### Requirement:
Provide the data again in its entirety, exactly as given.

++++ Dataset extract ++++

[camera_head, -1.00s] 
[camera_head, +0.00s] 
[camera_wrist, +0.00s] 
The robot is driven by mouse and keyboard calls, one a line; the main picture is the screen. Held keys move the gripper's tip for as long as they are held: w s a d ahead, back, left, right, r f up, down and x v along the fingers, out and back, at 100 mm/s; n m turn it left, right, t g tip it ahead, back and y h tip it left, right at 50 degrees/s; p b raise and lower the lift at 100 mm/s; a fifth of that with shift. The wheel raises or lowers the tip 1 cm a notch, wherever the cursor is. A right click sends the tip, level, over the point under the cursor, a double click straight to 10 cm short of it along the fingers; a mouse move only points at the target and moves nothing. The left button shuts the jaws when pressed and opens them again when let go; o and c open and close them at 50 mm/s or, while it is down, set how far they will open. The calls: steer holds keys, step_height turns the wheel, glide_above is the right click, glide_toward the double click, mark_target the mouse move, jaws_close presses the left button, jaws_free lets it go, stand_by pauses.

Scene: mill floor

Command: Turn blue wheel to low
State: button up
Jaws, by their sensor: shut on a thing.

++++

### Answer below:
[camera_head, -1.00s] 
[camera_head, +0.00s] 
[camera_wrist, +0.00s] 
The robot is driven by mouse and keyboard calls, one a line; the main picture is the screen. Held keys move the gripper's tip for as long as they are held: w s a d ahead, back, left, right, r f up, down and x v along the fingers, out and back, at 100 mm/s; n m turn it left, right, t g tip it ahead, back and y h tip it left, right at 50 degrees/s; p b raise and lower the lift at 100 mm/s; a fifth of that with shift. The wheel raises or lowers the tip 1 cm a notch, wherever the cursor is. A right click sends the tip, level, over the point under the cursor, a double click straight to 10 cm short of it along the fingers; a mouse move only points at the target and moves nothing. The left button shuts the jaws when pressed and opens them again when let go; o and c open and close them at 50 mm/s or, while it is down, set how far they will open. The calls: steer holds keys, step_height turns the wheel, glide_above is the right click, glide_toward the double click, mark_target the mouse move, jaws_close presses the left button, jaws_free lets it go, stand_by pauses.

Scene: mill floor

Command: Turn blue wheel to low
State: button up
Jaws, by their sensor: shut on a thing.

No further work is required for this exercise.